--- Required task ---
Read the data and repeat all of it exactly.

☆ ☆ ☆ ☆

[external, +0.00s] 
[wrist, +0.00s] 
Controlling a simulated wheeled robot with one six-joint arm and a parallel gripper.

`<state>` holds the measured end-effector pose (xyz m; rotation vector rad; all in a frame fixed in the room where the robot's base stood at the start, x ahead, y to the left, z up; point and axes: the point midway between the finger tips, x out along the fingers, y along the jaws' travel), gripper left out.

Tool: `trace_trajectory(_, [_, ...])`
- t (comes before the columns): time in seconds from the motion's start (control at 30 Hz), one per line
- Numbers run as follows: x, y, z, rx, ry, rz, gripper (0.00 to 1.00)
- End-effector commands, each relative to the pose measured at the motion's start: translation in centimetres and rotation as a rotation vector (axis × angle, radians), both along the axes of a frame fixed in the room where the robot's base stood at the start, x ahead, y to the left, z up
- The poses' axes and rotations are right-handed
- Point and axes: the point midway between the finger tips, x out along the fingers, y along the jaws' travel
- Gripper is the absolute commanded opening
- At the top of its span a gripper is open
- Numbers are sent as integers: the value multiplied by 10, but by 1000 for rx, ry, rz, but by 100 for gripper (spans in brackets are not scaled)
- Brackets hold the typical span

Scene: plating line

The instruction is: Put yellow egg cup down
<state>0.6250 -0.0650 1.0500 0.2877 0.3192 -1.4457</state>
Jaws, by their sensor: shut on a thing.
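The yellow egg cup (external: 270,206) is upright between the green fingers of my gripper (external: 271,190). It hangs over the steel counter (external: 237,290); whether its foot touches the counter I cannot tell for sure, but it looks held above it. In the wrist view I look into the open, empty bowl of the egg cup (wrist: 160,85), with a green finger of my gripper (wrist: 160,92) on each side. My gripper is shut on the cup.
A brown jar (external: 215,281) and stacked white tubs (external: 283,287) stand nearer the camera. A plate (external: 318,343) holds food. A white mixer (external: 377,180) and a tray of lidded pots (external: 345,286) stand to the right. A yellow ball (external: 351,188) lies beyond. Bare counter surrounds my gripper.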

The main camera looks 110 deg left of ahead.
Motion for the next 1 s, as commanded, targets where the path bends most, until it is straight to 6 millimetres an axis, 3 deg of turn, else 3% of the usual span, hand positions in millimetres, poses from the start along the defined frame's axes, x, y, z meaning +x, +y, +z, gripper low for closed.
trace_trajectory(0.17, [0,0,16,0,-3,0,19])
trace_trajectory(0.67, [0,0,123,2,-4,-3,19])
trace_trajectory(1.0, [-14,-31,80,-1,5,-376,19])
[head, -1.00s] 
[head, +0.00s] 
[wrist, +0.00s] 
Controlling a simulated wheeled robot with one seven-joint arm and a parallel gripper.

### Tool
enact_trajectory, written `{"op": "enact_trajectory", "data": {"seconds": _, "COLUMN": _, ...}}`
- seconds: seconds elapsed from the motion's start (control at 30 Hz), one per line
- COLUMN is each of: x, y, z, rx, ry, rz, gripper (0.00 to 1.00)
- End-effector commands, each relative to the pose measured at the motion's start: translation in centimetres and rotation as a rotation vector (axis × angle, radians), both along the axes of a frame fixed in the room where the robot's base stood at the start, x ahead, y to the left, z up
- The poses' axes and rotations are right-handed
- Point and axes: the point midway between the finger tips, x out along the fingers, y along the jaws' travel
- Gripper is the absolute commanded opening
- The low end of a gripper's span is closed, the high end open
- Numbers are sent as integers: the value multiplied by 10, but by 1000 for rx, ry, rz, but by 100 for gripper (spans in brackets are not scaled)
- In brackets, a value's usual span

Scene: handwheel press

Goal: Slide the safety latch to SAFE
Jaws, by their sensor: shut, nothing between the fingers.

☆ ☆ ☆ ☆

--- Output below ---
[external, +0.00s] 
[wrist, +0.00s] 
Controlling a simulated wheeled robot with one six-joint arm and a parallel gripper.

`<state>` holds the measured end-effector pose (xyz m; rotation vector rad; all in a frame fixed in the room where the robot's base stood at the start, x ahead, y to the left, z up; point and axes: the point midway between the finger tips, x out along the fingers, y along the jaws' travel), gripper left out.

Tool: `trace_trajectory(_, [_, ...])`
- t (comes before the columns): time in seconds from the motion's start (control at 30 Hz), one per line
- Numbers run as follows: x, y, z, rx, ry, rz, gripper (0.00 to 1.00)
- End-effector commands, each relative to the pose measured at the motion's start: translation in centimetres and rotation as a rotation vector (axis × angle, radians), both along the axes of a frame fixed in the room where the robot's base stood at the start, x ahead, y to the left, z up
- The poses' axes and rotations are right-handed
- Point and axes: the point midway between the finger tips, x out along the fingers, y along the jaws' travel
- Gripper is the absolute commanded opening
- At the top of its span a gripper is open
- Numbers are sent as integers: the value multiplied by 10, but by 1000 for rx, ry, rz, but by 100 for gripper (spans in brackets are not scaled)
- Brackets hold the typical span

Scene: plating line

The instruction is: Put yellow egg cup down
<state>0.6250 -0.0650 1.0500 0.2877 0.3192 -1.4457</state>
Jaws, by their sensor: shut on a thing.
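The yellow egg cup (external: 270,206) is upright between the green fingers of my gripper (external: 271,190). It hangs over the steel counter (external: 237,290); whether its foot touches the counter I cannot tell for sure, but it looks held above it. In the wrist view I look into the open, empty bowl of the egg cup (wrist: 160,85), with a green finger of my gripper (wrist: 160,92) on each side. My gripper is shut on the cup.
A brown jar (external: 215,281) and stacked white tubs (external: 283,287) stand nearer the camera. A plate (external: 318,343) holds food. A white mixer (external: 377,180) and a tray of lidded pots (external: 345,286) stand to the right. A yellow ball (external: 351,188) lies beyond. Bare counter surrounds my gripper.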

The main camera looks 110 deg left of ahead.
Motion for the next 1 s, as commanded, targets where the path bends most, until it is straight to 6 millimetres an axis, 3 deg of turn, else 3% of the usual span, hand positions in millimetres, poses from the start along the defined frame's axes, x, y, z meaning +x, +y, +z, gripper low for closed.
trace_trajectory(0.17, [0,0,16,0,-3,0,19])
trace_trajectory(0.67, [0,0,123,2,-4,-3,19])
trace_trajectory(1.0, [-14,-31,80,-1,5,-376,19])
[head, -1.00s] 
[head, +0.00s] 
[wrist, +0.00s] 
Controlling a simulated wheeled robot with one seven-joint arm and a parallel gripper.

### Tool
enact_trajectory, written `{"op": "enact_trajectory", "data": {"seconds": _, "COLUMN": _, ...}}`
- seconds: seconds elapsed from the motion's start (control at 30 Hz), one per line
- COLUMN is each of: x, y, z, rx, ry, rz, gripper (0.00 to 1.00)
- End-effector commands, each relative to the pose measured at the motion's start: translation in centimetres and rotation as a rotation vector (axis × angle, radians), both along the axes of a frame fixed in the room where the robot's base stood at the start, x ahead, y to the left, z up
- The poses' axes and rotations are right-handed
- Point and axes: the point midway between the finger tips, x out along the fingers, y along the jaws' travel
- Gripper is the absolute commanded opening
- The low end of a gripper's span is closed, the high end open
- Numbers are sent as integers: the value multiplied by 10, but by 1000 for rx, ry, rz, but by 100 for gripper (spans in brackets are not scaled)
- In brackets, a value's usual span

Scene: handwheel press

Goal: Slide the safety latch to SAFE
Jaws, by their sensor: shut, nothing between the fingers.

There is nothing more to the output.